Terminons en évoquant l'univers visuel et sonore d'Another World. Utilisant une technique à base de polygones, n'occupant que peu de mémoire, le jeu s'offre des animations réalistes et fluides, ainsi que des cinématiques qui ponctuent l'aventure. La teinte bleutée apportée aux graphismes s'allie à un design épuré, rendant l'ensemble particulièrement envoûtant. La variété des décors appuiera cette sensation de voyage ; passer d'un panorama riche en détails au minimalisme d'un tunnel se fera de manière naturelle, sans jamais donner l'impression d'un contraste trop prononcé. Issus d'une bidouille sonore d'Eric Chahi et Jean-François Freitas, les bruitages d'Another World sont à la fois réalistes mais également très justes dans leur utilisation. Des éboulements de rochers aux voix digitalisées des aliens, tout est mis en œuvre pour nous immerger toujours plus dans l'univers du jeu. S'ajoutent à cela les compositions de Tommy Tallarico, imposées par Interplay, qui ont au moins le mérite de ne pas dénaturer l'ambiance initiale.
Alors qu'aujourd'hui l'industrie vidéoludique avance avec la lourdeur d'un pachyderme arthritique, traînant les énormes coûts de développement et la peur du risque comme des boulets fixés à même la peau, il est rafraîchissant de regarder quelques années en arrière, et de voir que même seul, ou presque, on pouvait créer un jeu vidéo de qualité, à l'ambiance unique.
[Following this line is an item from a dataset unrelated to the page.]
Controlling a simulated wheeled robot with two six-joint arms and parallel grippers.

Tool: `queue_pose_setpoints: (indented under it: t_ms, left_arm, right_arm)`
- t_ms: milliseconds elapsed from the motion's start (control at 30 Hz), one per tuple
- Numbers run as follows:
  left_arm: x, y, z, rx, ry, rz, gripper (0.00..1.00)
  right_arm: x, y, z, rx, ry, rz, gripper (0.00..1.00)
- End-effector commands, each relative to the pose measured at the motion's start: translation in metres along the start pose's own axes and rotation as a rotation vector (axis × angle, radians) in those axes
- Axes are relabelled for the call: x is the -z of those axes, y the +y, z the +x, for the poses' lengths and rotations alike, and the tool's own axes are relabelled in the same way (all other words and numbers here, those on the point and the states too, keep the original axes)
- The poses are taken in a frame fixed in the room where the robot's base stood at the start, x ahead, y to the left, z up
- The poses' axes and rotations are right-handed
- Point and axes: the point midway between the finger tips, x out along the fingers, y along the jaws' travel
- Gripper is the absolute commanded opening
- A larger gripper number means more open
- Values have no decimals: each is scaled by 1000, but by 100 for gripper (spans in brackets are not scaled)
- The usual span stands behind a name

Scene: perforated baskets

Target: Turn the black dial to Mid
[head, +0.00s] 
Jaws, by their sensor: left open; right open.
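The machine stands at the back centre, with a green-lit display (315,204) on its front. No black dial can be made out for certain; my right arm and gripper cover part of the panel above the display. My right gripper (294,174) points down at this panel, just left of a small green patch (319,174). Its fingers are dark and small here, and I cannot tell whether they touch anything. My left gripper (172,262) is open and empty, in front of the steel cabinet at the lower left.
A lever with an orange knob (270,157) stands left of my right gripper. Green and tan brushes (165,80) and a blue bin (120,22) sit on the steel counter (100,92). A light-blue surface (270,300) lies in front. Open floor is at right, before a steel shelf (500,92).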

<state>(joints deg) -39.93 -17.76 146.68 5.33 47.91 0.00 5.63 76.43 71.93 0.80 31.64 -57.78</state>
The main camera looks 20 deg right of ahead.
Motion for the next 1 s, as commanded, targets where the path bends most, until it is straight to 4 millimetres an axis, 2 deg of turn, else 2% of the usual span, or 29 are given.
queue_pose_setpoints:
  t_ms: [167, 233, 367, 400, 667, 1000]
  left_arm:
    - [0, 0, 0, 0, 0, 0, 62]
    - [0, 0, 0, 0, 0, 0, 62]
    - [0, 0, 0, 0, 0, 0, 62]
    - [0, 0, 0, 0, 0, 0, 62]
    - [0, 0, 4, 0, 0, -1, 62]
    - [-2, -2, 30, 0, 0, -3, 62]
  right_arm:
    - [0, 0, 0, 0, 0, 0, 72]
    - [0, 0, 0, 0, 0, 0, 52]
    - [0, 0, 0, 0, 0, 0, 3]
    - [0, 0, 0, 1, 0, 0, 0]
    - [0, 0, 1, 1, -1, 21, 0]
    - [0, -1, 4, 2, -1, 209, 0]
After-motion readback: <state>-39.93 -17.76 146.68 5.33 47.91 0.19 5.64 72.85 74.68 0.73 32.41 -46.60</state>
La scène indépendante nous montre que c'est encore possible, alors on peut se plaire à rêver, et se laisser porter vers un autre monde…
- Graphismes16/20
Le style épuré des dessins, la qualité des animations, ainsi que la richesse des arrière-plans, Another World tient plus d’une peinture d’art moderne que d’un jeu vidéo de 1992. Cette identité visuelle reconnaissable entre toutes apporte à l’œuvre d’Eric Chahi le souffle et la fraîcheur nécessaires pour en faire une référence artistique, à l’abri des affres du temps.
- Jouabilité14/20
En ne se basant que sur peu de routines, Another World parvient à renouveler constamment son gameplay, proposant de ce fait une aventure contextuelle des plus rafraîchissantes. L’utilisation du pistolet s’avère astucieuse, mais la rigidité des actions rend les combats assez ardus. Les phases de plates-formes sont évidemment millimétrées, ce qui pourra frustrer beaucoup de joueurs dans leur progression.
- Durée de vie12/20
Faisant partie de l’élite des jeux à l’apprentissage par l’échec, Another World pourra vous prendre une demi-heure à boucler comme il pourra vous résister ad vitam aeternam. La durée réelle est effectivement bien faible, mais plus que le temps qu’on y passera, c’est avant tout l’intensité de l’expérience qui perdurera.
- Bande son16/20
Que ce soit la musique, les bruitages, ou encore l’atmosphère pesante qui se dégage de ce monde si inhospitalier, tout ici est réuni pour servir le propos d’Eric Chahi : le son, plus que les mots, nous raconte et nous dépeint un univers, un monde empli de tristesse, et d’une réalité cruelle. De ce point de vue-là, c’est une réussite incroyable !
- Scénario14/20
De l’aveu même de son auteur, Another World n’est en aucun cas un jeu à scénario. L’ambiance a primé sur la narration, et le fil de l’histoire est au final bien mince. A chaque joueur de laisser libre cours à son imagination, afin de poser ses propres mots sur une poésie visuelle et sonore.
A l’heure où ces lignes sont écrites, Another World fête sa majorité, et démontre sa maturité par l’aura et l’âme qu’il dégage, encore aujourd’hui. Plus qu’un simple jeu, c’est avant tout une légende, de par son développement, mais également par l’expérience qu’il a procurée à tant de joueurs différents. Pour avoir su avec brio casser des barrières ancestrales, pour le voyage qu’il nous aura fait entreprendre… Merci, Mr Chahi.